[Aim] In the records below, find each line with the word "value" and copy it.

== Supplied data ==

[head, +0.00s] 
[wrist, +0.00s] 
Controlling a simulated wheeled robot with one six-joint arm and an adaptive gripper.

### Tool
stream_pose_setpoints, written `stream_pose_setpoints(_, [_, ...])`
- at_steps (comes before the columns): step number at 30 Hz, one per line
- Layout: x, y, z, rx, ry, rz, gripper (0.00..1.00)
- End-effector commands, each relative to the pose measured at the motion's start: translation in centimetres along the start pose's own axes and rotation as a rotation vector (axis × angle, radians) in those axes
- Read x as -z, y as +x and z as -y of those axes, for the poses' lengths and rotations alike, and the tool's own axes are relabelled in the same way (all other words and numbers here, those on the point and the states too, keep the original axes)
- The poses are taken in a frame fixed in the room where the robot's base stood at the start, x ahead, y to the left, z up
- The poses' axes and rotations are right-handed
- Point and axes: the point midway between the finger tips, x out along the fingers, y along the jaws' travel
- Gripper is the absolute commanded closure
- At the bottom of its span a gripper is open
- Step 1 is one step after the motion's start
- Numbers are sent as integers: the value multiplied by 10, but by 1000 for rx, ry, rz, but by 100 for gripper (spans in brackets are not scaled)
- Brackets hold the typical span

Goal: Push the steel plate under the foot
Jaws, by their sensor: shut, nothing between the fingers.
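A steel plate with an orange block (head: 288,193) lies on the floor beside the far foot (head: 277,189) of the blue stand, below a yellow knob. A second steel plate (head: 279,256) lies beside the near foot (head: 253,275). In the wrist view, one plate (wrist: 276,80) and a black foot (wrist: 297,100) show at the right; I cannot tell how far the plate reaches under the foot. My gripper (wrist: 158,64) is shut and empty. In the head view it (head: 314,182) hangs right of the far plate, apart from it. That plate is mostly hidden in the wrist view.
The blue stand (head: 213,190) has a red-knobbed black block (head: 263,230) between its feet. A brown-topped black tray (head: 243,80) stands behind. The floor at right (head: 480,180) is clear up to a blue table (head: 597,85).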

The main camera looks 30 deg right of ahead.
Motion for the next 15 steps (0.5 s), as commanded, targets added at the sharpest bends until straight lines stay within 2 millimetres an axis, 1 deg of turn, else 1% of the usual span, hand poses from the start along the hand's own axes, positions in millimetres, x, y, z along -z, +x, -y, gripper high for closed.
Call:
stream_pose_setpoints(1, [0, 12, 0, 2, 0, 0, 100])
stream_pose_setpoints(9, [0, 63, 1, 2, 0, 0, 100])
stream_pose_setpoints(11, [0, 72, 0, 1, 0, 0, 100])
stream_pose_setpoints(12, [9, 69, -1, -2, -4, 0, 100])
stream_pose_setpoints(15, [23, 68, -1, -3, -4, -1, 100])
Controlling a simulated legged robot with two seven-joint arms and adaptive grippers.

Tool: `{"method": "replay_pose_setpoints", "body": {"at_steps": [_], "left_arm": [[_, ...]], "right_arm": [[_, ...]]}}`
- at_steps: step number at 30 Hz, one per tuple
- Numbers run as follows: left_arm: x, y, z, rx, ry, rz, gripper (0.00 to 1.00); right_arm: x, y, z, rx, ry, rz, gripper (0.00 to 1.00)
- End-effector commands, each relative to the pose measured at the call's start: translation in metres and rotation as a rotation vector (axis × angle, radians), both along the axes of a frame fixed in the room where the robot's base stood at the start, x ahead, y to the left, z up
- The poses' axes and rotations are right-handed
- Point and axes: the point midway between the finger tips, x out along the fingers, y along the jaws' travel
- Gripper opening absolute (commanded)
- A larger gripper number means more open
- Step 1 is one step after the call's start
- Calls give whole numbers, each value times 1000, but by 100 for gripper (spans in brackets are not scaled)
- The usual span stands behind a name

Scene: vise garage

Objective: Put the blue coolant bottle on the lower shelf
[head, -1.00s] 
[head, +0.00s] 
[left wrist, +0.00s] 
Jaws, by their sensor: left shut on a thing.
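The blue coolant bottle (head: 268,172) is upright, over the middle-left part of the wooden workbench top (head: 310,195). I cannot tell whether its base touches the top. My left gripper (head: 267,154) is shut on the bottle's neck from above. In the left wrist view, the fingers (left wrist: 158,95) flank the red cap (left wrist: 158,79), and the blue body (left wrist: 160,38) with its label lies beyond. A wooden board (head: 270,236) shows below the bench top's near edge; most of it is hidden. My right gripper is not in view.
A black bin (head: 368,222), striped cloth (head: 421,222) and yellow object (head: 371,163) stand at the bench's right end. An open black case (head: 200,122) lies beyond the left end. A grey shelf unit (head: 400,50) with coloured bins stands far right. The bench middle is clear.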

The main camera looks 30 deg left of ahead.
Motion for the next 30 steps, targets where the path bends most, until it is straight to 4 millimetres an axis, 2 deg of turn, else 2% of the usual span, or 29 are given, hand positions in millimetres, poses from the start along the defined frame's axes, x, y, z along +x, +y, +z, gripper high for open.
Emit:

===

[Exercise result]
- Numbers are sent as integers: the value multiplied by 10, but by 1000 for rx, ry, rz, but by 100 for gripper (spans in brackets are not scaled)
- Calls give whole numbers, each value times 1000, but by 100 for gripper (spans in brackets are not scaled)

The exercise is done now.